## [Short problem]
Transcribe all of the data exactly. Omit the pictures.

## [Stored data]
◆ ◆ ◆ ◆ ◆
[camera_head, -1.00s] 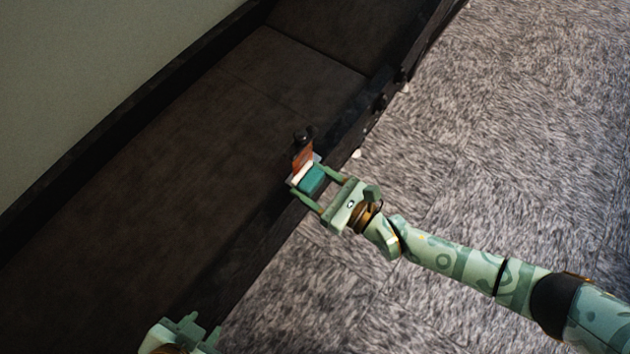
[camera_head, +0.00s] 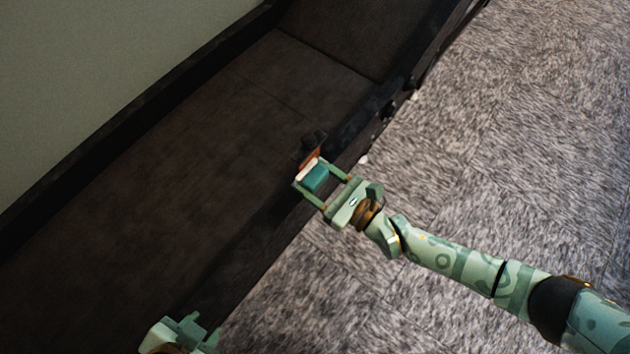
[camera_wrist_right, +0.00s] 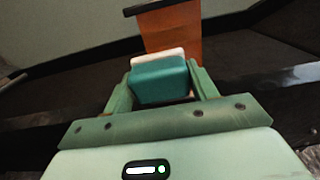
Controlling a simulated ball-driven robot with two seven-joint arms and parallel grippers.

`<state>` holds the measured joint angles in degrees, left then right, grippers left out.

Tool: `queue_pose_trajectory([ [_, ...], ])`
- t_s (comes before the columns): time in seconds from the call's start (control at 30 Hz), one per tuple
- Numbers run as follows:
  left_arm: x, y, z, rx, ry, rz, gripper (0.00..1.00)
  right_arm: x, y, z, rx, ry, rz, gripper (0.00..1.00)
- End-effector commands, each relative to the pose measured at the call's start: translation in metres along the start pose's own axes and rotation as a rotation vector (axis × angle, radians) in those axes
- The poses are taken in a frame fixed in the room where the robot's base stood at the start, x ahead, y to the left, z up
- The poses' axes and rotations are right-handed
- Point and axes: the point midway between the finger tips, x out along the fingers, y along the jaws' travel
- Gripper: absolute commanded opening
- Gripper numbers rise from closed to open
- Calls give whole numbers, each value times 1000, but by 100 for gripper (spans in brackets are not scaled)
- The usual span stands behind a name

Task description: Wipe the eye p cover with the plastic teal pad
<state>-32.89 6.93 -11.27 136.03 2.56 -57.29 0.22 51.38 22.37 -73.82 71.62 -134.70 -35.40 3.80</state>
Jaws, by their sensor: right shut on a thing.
◆ ◆ ◆ ◆ ◆
## [Answer to the task]
[camera_head, -1.00s] 
[camera_head, +0.00s] 
[camera_wrist_right, +0.00s] 
Controlling a simulated ball-driven robot with two seven-joint arms and parallel grippers.

`<state>` holds the measured joint angles in degrees, left then right, grippers left out.

Tool: `queue_pose_trajectory([ [_, ...], ])`
- t_s (comes before the columns): time in seconds from the call's start (control at 30 Hz), one per tuple
- Numbers run as follows:
  left_arm: x, y, z, rx, ry, rz, gripper (0.00..1.00)
  right_arm: x, y, z, rx, ry, rz, gripper (0.00..1.00)
- End-effector commands, each relative to the pose measured at the call's start: translation in metres along the start pose's own axes and rotation as a rotation vector (axis × angle, radians) in those axes
- The poses are taken in a frame fixed in the room where the robot's base stood at the start, x ahead, y to the left, z up
- The poses' axes and rotations are right-handed
- Point and axes: the point midway between the finger tips, x out along the fingers, y along the jaws' travel
- Gripper: absolute commanded opening
- Gripper numbers rise from closed to open
- Calls give whole numbers, each value times 1000, but by 100 for gripper (spans in brackets are not scaled)
- The usual span stands behind a name

Task description: Wipe the eye p cover with the plastic teal pad
<state>-32.89 6.93 -11.27 136.03 2.56 -57.29 0.22 51.38 22.37 -73.82 71.62 -134.70 -35.40 3.80</state>
Jaws, by their sensor: right shut on a thing.

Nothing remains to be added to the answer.